Should be sorted now with a smallish AK2M4 care package.  The gearbox shell continues to surprise, it seems less Chinesiumy than most, and was quite resistant to being radiused. What a bizarre decision to fit crappy plastic bushings with a decent (but unradiused) shell, gears and piston.

 

The shell also has some helpfully-annoying posts intended to keep the very thin stock wiring in place that need removed in order to use anything chonkier.

 

The notchy semi trigger (also reported by other owners) is down to the safety lever that blocks the trigger tending to stay very slightly raised when the selector on (or around) semi. It should wear down, or just nudge the selector a tiny fraction more towards auto.

 

As an aside for the "wut spring 2 get maxumin powar?" question, with the stock spring, plus a new bearing guide, o-ring nozzle, Specna rotary hop (I think), Maple Leaf bucking and a ~330mm 6.00mm[*] barrel, the no-hop power with 0.28g went from <1J  to >1.25J (adding some hop brings it under 1.2J for my regular woodland sites, although I may not get under 1.13J with properly hopped 0.2g for CQB :( ).  Air seal is king.

 

But good God, it's time consuming to work on, with so much take-down and put-back to do anything.
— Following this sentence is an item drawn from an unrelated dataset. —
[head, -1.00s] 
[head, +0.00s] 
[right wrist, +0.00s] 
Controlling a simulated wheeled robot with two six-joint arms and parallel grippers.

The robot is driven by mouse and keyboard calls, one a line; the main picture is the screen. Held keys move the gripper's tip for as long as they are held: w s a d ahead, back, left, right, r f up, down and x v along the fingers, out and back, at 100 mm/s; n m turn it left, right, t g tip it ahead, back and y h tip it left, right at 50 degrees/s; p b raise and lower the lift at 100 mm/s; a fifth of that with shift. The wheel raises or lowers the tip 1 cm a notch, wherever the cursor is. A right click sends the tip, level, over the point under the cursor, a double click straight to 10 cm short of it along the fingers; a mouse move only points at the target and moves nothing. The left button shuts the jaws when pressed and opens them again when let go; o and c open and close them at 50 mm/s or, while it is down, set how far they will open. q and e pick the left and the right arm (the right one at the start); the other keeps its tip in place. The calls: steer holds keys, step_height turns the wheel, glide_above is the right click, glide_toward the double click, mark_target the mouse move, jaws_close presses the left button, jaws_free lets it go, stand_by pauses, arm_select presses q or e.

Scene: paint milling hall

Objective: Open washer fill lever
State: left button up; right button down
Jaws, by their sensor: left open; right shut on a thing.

I nearly wept when I realised that I'd put the gearbox back for the eleventeenth and what I thought was the final time before fitting the hop and barrel, despite repeating to myself "Put them back as a unit" over and over.

 

[*] An XT from AK2M4, labelled as 6.02mm from a sample batch that came out under-sized and was sold as such for a bargain price - it is indeed a proper tite-boi.